Efficient Code Embeddings from Code Generation Models
Daria Kryvosheieva, Saba Sturua, Michael Günther, Scott Martens, Han Xiao
2025-09-01
Summary
This paper introduces jina-code-embeddings, a new set of models that are really good at understanding the meaning of code and connecting it to natural language, like English. It's designed to help you find code based on what you *want* it to do, answer questions about code, and find code that does the same thing even if it's written in a different programming language.
What's the problem?
Traditionally, it's been difficult for computers to understand code the same way humans do. We want to be able to ask a question in plain English and have the computer find the relevant code, or identify code that performs a similar function, but existing methods weren't very effective at bridging the gap between human language and programming languages. Existing code embedding models were either too large or didn't perform well enough.
What's the solution?
The researchers created jina-code-embeddings using a special type of neural network called an autoregressive model. This model was initially trained on a huge amount of both text *and* code, so it already had a good understanding of both. Then, they fine-tuned it specifically for understanding code relationships. A key technique they used was 'last-token pooling,' which essentially summarizes the code's meaning based on the final part of the code the model processes. They focused on building smaller, but highly effective models.
Why it matters?
This work is important because it provides a more efficient and accurate way to search for, understand, and reuse code.
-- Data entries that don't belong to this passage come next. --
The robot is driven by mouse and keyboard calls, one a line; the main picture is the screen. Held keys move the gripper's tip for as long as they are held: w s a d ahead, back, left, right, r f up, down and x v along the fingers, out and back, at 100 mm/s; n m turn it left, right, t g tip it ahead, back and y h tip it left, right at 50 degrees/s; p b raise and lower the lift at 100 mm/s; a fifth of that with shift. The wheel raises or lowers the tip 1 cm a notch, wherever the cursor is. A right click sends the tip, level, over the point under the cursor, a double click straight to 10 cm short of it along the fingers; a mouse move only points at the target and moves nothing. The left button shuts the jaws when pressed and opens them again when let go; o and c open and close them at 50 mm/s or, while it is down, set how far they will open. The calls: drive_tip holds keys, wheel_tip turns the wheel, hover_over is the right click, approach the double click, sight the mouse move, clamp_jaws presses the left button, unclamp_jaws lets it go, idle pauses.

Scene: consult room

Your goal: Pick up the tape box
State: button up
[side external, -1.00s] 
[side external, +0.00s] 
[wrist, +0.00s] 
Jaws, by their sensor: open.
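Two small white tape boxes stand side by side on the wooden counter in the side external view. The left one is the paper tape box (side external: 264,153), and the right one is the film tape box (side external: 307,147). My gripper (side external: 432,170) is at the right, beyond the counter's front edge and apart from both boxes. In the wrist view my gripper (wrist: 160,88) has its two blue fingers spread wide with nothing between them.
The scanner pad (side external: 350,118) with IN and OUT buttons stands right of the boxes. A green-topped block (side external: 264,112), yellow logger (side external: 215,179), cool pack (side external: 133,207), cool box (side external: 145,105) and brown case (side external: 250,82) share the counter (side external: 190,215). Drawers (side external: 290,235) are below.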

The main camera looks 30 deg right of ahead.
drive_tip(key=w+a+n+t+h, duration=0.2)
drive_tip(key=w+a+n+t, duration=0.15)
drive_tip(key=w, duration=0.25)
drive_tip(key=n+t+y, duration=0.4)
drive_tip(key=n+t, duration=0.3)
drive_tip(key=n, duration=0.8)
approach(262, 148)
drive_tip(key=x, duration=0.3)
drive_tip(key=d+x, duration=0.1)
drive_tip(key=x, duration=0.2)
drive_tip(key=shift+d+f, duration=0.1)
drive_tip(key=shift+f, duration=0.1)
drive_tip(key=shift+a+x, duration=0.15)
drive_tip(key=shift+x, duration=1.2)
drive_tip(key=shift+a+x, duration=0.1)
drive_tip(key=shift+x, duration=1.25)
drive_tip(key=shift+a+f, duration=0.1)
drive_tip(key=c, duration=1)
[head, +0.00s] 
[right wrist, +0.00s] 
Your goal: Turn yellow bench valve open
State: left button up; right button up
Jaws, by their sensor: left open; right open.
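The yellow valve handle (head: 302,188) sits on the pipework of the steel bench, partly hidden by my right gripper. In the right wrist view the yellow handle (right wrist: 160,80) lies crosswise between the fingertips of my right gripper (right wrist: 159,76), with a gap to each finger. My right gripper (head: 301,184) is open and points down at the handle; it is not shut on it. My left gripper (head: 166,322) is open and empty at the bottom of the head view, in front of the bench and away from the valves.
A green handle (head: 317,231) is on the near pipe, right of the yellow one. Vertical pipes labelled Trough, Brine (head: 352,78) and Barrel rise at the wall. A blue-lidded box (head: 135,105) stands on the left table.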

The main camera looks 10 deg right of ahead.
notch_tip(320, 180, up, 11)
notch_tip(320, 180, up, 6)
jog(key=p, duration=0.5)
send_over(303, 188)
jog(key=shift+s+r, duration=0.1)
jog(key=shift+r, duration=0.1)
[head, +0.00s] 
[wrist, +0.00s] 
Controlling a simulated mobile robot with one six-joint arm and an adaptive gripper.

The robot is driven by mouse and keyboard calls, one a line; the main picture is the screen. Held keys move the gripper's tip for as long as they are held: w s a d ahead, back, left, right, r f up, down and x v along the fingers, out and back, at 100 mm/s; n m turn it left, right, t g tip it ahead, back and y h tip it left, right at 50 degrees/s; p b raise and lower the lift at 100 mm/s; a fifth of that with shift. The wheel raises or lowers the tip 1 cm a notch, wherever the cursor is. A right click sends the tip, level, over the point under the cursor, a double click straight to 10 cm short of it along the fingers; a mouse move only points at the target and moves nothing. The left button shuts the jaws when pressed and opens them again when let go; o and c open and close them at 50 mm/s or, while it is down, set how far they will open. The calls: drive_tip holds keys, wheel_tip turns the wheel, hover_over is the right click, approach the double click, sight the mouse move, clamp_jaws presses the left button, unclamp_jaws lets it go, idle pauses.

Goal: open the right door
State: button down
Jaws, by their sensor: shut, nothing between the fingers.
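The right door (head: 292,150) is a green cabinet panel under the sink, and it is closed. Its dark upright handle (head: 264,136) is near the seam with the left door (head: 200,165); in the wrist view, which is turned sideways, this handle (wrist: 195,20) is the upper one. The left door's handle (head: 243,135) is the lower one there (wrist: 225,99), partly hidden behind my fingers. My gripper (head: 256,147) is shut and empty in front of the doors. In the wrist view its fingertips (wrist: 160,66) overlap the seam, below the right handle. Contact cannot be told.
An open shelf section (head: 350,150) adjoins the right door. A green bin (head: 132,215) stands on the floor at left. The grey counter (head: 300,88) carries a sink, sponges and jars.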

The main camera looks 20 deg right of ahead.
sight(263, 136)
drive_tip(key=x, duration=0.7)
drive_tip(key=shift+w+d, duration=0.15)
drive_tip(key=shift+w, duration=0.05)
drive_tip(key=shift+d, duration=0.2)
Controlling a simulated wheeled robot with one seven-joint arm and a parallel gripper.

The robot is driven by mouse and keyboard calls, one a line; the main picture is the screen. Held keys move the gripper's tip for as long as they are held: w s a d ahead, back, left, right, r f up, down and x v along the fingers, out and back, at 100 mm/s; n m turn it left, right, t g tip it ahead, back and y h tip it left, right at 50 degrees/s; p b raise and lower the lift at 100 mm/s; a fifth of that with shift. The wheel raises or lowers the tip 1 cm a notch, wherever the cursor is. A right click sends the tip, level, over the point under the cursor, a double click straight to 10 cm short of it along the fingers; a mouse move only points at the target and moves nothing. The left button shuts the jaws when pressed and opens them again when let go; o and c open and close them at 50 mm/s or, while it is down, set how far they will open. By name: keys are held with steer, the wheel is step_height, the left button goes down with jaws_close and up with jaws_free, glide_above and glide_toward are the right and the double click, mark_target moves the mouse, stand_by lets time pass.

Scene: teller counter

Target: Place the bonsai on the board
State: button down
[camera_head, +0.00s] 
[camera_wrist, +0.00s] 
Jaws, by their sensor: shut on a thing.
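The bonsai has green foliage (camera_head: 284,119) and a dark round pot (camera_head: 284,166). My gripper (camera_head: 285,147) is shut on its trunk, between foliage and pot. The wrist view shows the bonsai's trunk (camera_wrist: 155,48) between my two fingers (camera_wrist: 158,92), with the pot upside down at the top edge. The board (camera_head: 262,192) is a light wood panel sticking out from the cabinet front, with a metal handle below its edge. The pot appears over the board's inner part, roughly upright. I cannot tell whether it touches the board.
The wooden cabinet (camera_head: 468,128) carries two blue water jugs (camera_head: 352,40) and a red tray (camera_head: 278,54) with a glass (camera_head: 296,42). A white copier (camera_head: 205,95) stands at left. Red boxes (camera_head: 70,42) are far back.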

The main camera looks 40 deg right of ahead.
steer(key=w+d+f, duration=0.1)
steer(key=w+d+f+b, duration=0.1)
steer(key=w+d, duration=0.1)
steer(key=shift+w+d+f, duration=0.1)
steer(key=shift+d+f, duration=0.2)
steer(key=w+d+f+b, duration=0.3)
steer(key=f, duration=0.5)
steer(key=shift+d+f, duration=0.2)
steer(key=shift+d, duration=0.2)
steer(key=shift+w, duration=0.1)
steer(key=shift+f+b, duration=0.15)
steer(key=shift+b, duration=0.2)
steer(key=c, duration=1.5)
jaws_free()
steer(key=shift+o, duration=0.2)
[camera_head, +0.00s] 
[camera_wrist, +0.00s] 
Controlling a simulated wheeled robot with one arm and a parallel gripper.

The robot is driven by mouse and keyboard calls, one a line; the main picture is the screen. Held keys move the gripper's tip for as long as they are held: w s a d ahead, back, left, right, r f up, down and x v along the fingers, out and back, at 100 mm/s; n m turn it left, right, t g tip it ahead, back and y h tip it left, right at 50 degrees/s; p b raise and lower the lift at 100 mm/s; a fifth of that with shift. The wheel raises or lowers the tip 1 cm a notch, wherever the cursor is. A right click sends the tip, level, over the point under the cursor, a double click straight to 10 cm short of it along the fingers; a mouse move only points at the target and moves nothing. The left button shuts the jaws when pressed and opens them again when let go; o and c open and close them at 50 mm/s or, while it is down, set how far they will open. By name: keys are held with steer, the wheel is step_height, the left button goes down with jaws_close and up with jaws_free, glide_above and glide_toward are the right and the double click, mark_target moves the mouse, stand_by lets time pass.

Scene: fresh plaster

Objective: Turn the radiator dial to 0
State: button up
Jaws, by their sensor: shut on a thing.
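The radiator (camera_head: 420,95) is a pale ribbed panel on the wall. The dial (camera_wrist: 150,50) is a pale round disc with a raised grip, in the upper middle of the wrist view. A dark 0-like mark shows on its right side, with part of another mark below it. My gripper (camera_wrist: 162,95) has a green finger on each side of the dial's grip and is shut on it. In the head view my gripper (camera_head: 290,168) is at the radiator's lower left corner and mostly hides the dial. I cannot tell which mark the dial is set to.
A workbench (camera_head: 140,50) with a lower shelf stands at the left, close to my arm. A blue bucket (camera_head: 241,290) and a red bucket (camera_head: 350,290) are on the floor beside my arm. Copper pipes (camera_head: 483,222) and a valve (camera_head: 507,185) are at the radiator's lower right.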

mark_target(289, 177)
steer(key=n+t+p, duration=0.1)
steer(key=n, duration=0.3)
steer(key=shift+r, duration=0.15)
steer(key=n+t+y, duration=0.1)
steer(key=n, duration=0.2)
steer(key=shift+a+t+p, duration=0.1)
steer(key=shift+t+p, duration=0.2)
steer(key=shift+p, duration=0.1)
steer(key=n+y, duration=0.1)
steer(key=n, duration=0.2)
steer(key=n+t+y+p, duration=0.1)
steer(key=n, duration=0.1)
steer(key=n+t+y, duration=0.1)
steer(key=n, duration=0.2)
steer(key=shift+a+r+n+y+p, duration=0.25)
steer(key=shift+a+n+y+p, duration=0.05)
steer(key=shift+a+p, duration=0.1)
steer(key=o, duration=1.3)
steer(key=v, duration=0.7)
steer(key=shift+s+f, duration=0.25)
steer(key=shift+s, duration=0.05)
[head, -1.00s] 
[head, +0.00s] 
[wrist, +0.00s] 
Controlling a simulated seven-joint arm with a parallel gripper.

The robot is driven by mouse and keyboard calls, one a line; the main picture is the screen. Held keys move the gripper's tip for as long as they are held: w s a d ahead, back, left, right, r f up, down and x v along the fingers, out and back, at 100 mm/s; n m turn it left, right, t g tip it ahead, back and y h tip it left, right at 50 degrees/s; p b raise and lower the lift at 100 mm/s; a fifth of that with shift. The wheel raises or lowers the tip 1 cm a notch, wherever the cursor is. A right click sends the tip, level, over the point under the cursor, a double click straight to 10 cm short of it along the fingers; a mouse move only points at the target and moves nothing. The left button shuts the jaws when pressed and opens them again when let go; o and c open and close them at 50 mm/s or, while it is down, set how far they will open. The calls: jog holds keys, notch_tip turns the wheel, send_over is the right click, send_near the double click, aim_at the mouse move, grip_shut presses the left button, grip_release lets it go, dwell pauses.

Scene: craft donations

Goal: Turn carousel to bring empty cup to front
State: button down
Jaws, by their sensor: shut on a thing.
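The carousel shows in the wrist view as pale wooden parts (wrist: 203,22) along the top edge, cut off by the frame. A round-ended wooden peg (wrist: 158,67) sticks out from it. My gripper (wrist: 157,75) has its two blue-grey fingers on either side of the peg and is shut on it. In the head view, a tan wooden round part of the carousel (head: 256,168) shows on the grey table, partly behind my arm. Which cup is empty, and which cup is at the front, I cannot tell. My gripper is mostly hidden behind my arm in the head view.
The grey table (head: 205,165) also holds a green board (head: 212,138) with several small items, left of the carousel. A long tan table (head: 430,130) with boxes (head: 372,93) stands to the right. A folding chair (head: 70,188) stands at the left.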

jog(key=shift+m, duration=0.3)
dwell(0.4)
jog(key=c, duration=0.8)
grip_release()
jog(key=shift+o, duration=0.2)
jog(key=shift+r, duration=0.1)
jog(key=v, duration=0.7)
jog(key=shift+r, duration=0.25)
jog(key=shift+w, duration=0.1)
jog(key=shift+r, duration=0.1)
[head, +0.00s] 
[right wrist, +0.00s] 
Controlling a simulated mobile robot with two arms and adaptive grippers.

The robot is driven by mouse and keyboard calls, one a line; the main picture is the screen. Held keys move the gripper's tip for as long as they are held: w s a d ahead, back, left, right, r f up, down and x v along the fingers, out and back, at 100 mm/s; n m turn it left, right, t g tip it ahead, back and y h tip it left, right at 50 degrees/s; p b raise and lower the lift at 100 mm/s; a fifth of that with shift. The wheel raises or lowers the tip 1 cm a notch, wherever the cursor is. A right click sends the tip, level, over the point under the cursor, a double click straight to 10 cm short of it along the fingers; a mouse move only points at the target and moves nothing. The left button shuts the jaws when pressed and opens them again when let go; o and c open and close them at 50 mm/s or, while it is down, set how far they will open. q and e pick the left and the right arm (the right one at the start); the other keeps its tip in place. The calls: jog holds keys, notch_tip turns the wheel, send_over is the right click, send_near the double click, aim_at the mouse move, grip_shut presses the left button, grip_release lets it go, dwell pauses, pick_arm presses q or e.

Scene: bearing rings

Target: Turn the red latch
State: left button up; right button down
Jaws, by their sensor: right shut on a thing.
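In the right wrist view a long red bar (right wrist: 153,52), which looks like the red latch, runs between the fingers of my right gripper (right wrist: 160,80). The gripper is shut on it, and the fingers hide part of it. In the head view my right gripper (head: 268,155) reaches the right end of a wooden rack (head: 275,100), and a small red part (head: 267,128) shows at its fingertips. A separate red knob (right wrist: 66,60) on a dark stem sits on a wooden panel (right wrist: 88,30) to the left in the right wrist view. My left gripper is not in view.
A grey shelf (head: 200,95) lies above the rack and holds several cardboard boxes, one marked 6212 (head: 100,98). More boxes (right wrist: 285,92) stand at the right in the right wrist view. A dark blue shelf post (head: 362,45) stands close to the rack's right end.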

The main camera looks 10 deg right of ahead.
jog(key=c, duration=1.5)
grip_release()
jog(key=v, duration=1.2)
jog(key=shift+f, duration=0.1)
This can save developers a lot of time and effort, and it can also help to improve the quality of software by making it easier to find and incorporate existing, well-tested code. The fact that these models are relatively small is also a big plus, as it means they can be used in more places and require less computing power.
Abstract
jina-code-embeddings is a novel code embedding model suite designed to retrieve code from natural language queries, perform technical question-answering, and identify semantically similar code snippets across programming languages. It makes innovative use of an autoregressive backbone pre-trained on both text and code, generating embeddings via last-token pooling. We outline the training recipe and demonstrate state-of-the-art performance despite the relatively small size of the models, validating this approach to code embedding model construction.